Mora Chisel knife (Alternate handle).
“It’s made in Sweden, it’s carved in steel and it looks like a fixed blade knife with a plastic handle. It’s got a square blunt tip, and by blunt I mean it’s squared off at a 90 degree angle at the tip of the knife and so it looks like a woodworkers chisel from the front and a straight knife blade from the side. It allow you to do all kinds of things, and I think it makes a great tool belt or tool bag utility knife. It will cut most anything, certainly opening cardboard boxes and cutting through carpeting and doing all kinds of household chores. It’s also a scraping tool — I often use it to lift the corner of tape or scrape off the label. If you’re a carpenter it’s a great tool to add and if you’re a tinkerer or a homeowner it’s a very inexpensive fun knife to have and it certainly is an eye opener to use. It’s also impervious breaking the tip off if you do pry with it. It’s not intended for prying but tools like this get used for all kinds of things.”

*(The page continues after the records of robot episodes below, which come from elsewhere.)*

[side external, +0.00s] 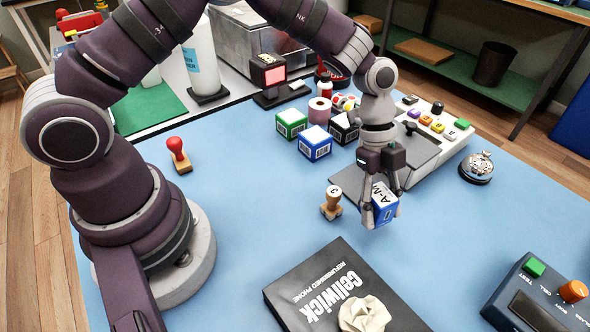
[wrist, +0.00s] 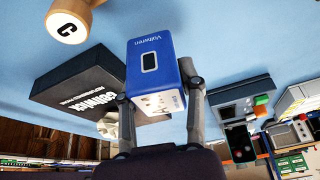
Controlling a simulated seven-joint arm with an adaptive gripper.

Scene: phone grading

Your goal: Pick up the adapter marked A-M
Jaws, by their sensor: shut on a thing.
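The adapter marked A-M (side external: 382,197) is a blue block with a white labelled face. My gripper (side external: 382,208) is shut on it, with one finger on each side. In the side external view it is held upright, and I cannot tell for sure whether it is clear of the blue table. In the wrist view the adapter (wrist: 152,72) sits between the two fingers (wrist: 158,103), showing a blue face with small white lettering and a dark socket. Its lower part is pale.
A wooden stamp (side external: 332,203) stands just left of the gripper. A black Cellwick box (side external: 300,290) with crumpled paper (side external: 364,314) lies in front. Blue (side external: 315,142) and green (side external: 291,123) boxes are behind, a bell (side external: 478,167) is right, and a button console (side external: 540,295) is front right.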

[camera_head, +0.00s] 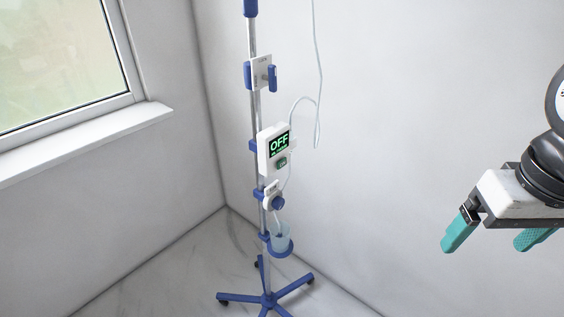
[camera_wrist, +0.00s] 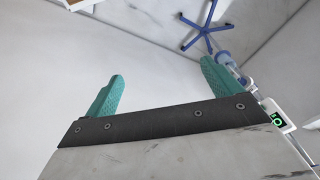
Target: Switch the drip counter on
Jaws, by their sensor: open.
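The drip counter (camera_head: 274,149) is a white box clamped on the drip stand's pole (camera_head: 253,112). Part of the counter (camera_wrist: 281,121) shows at the right edge in the wrist view. My gripper (camera_head: 487,236) is open and empty, well to the right of the counter in the head view. Its two teal fingers (camera_wrist: 160,90) stand wide apart in the wrist view, with nothing between them.
The stand has a blue wheeled base (camera_head: 267,298), a cup in a blue holder (camera_head: 280,250), a blue-knobbed clamp (camera_head: 272,200) and a hanging clear tube (camera_head: 318,80). A window sill (camera_head: 85,140) is at left. The space between my gripper and the stand is clear.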

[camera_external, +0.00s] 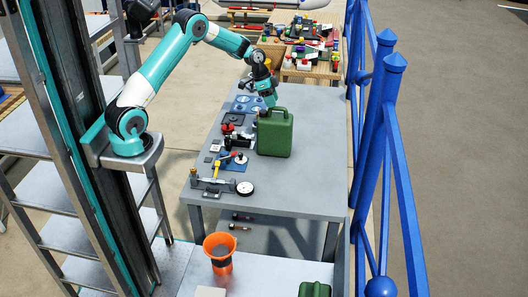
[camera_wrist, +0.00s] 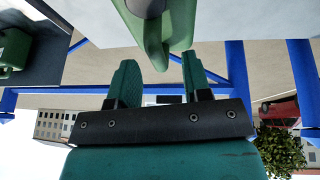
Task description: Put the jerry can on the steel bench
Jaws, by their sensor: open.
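In the wrist view the two teal fingers of my gripper (camera_wrist: 158,68) are spread apart. A green part of the can (camera_wrist: 152,38) with a grey, rounded cap reaches down to between the fingertips; I cannot tell whether it touches them. A second green can (camera_external: 315,289) is partly cut off at the bottom edge of the external view.
Small tools and fittings, including a clamp-like metal piece (camera_external: 213,184) and a round dial (camera_external: 245,188), lie along the bench's left side. An orange funnel (camera_external: 220,252) stands on a lower surface in front. A blue railing (camera_external: 372,150) runs along the right. The bench's front right is clear.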

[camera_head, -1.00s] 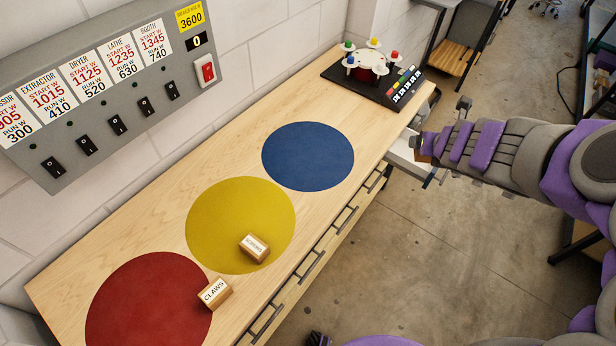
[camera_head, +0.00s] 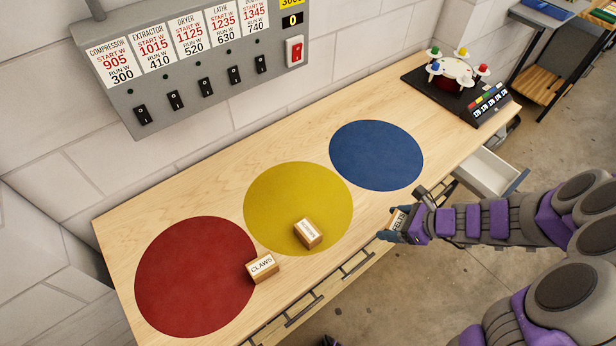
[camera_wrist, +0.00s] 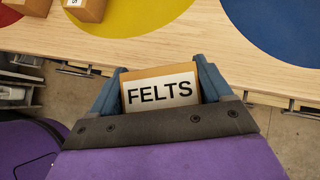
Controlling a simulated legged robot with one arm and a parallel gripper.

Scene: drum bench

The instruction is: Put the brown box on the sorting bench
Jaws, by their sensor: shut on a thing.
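My gripper (camera_head: 396,222) is shut on a brown box labelled FELTS (camera_wrist: 161,91). In the wrist view the box sits between the two blue fingers, its label facing the camera. In the head view the box (camera_head: 398,219) is mostly hidden by the gripper, near the front edge of the sorting bench (camera_head: 190,185). The bench top carries a red circle (camera_head: 190,280), a yellow circle (camera_head: 290,195) and a blue circle (camera_head: 376,155). The gripper is at the front side of the bench, nearest the blue and yellow circles.
A CLAWS box (camera_head: 262,268) sits at the red circle's right edge. Another small box (camera_head: 308,233) sits on the yellow circle. The blue circle is clear. An open drawer (camera_head: 492,174) juts from the bench front at the right. A drum device (camera_head: 460,75) stands at the far end.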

Sculpture House #42 Carbon Steel Spatula
“You can look at a lot of similar tools, dentist tools come to mind, other kinds of epoxy mixing spatulas, but none of them approach the quality that this has. I’ve had this one for 23 years and it’s amazing. I’ve used it for everything from building the molds for various creatures and sculptures and things like that in the past, to currently using it for detailing out 3D prints or picking them off the build surface. The other thing that this tool is really great at is in model building, when you want to apply a sticker or a decal or something like that. You can stick it to the very tip of the flat surface and use it kinda like a single bladed tweezers and lay it in place and make very fine adjustments.”

BMI 2M Quicky Tape Measure
“This is different in that it’s just the metal band, but it’s wound backwards and it’s printed on the convex side of the metal band. When you press your finger on the trigger, the tape extends automatically. It’s unwinding the spring. With one hand you can extend the tape. You can get very accurate measurements and you can also put very accurate pencil lines on your piece. Or use it as a ruler when you’re drawing. I find that I use it as a drawing and layout tool as much as a measuring tool.”

Kraft Paper Roll 60lb. Weight and cutter

“Cover your table with this 60 pound brown craft paper. You can usually find a width that fits the table surface that you usually work on. I like the 60 pound weight because it’s heavy enough that it resists spills and a certain amount of cutting. It’s not so heavy that you feel bad using it or throwing it away when you’re done. The real magic of it is that it acts as a recorder for the story of your project. As I’ve used it in the past, if you’re working with a sculpture or a part, if you’re cutting a piece in half, you can set the half on the table and then trace around it. Now you have a cross section view that you can use to lay out components to go on the inside or to make adjustments in the profile or the design.”